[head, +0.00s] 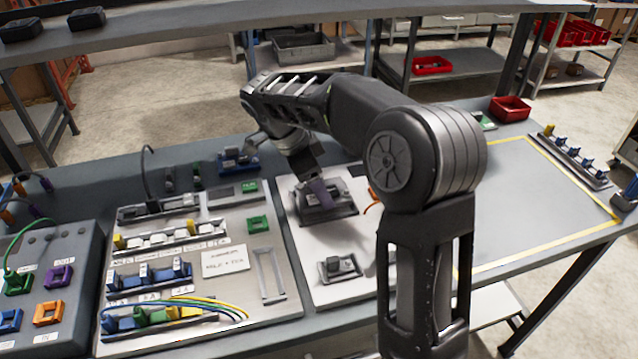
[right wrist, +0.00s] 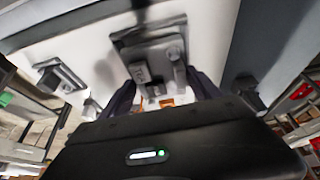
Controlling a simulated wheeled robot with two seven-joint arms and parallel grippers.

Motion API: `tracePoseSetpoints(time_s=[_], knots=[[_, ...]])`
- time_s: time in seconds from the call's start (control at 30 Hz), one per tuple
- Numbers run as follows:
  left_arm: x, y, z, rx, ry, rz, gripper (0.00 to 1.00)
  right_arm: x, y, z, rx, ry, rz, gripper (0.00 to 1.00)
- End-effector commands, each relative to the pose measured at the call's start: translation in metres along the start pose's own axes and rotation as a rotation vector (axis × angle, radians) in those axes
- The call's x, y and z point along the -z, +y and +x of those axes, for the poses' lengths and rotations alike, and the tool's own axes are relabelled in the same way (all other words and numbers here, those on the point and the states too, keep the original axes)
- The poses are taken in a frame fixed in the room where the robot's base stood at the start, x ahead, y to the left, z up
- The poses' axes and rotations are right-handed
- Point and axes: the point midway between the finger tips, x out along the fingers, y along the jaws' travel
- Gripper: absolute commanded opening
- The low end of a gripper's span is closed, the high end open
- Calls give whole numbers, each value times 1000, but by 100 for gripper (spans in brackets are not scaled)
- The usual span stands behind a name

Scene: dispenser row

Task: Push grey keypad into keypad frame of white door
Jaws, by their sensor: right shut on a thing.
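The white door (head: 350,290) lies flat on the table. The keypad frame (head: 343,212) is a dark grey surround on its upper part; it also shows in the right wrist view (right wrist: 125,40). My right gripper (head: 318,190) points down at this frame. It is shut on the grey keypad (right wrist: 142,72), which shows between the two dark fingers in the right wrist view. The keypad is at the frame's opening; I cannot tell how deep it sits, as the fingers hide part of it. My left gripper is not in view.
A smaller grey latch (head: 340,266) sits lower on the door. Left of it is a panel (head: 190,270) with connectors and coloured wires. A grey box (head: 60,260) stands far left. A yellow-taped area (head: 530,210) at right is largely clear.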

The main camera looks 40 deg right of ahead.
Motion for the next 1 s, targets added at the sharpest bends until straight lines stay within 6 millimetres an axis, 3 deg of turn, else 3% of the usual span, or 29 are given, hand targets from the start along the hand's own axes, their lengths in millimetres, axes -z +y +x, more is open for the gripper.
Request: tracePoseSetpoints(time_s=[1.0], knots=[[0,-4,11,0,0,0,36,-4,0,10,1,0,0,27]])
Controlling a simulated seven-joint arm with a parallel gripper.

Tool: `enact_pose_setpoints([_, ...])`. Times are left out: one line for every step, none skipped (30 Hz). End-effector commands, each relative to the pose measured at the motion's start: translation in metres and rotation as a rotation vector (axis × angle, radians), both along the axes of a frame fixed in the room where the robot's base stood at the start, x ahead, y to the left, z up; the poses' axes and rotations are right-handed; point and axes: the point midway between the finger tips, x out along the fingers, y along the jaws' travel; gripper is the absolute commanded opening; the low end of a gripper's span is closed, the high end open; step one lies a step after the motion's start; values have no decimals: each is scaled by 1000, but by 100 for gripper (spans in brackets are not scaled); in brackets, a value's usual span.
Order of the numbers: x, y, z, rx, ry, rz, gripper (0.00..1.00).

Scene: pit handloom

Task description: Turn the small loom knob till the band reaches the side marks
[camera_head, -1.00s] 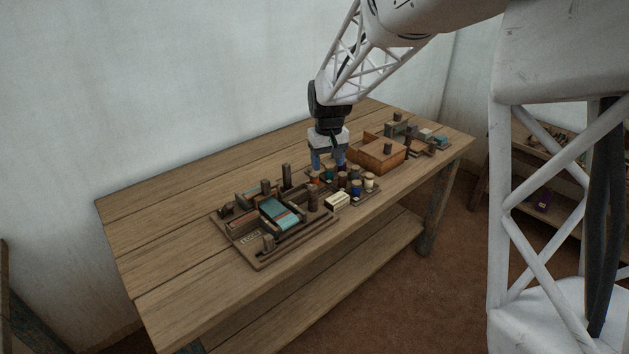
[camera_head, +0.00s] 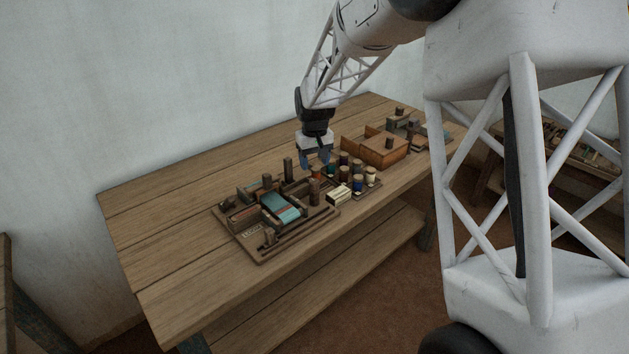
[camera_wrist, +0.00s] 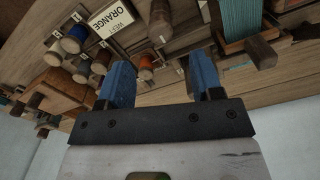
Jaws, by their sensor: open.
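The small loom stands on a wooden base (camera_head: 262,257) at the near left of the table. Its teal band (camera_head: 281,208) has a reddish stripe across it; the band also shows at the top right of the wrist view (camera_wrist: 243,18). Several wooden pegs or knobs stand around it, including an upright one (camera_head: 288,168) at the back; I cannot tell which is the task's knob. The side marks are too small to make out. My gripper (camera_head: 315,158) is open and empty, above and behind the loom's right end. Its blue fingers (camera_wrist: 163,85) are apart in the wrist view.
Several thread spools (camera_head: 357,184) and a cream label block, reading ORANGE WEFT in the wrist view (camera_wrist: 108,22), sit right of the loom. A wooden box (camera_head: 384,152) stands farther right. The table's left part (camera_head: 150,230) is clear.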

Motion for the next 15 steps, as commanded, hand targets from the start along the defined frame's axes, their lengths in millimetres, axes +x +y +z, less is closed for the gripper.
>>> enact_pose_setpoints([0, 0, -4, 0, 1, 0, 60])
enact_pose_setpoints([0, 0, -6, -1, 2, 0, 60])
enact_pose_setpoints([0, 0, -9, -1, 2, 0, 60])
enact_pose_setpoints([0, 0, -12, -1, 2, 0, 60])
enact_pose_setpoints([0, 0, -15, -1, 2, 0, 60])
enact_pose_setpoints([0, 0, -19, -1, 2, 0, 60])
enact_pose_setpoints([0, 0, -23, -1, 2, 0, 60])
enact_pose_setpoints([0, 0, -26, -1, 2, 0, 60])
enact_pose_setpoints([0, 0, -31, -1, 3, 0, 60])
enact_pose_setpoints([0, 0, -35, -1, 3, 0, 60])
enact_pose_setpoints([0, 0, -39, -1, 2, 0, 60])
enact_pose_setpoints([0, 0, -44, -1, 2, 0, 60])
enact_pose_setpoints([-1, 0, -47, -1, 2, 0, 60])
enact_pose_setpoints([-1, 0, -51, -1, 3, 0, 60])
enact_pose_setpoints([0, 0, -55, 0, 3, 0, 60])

..........

WORK TO COMPLETE:
Above are some lines. Repeat exactly, and only, those from the line that has "- time_s: time" through the line that has "- End-effector commands, each".

ANSWER TO THIS TASK:
- time_s: time in seconds from the call's start (control at 30 Hz), one per tuple
- Numbers run as follows:
  left_arm: x, y, z, rx, ry, rz, gripper (0.00 to 1.00)
  right_arm: x, y, z, rx, ry, rz, gripper (0.00 to 1.00)
- End-effector commands, each relative to the pose measured at the call's start: translation in metres along the start pose's own axes and rotation as a rotation vector (axis × angle, radians) in those axes

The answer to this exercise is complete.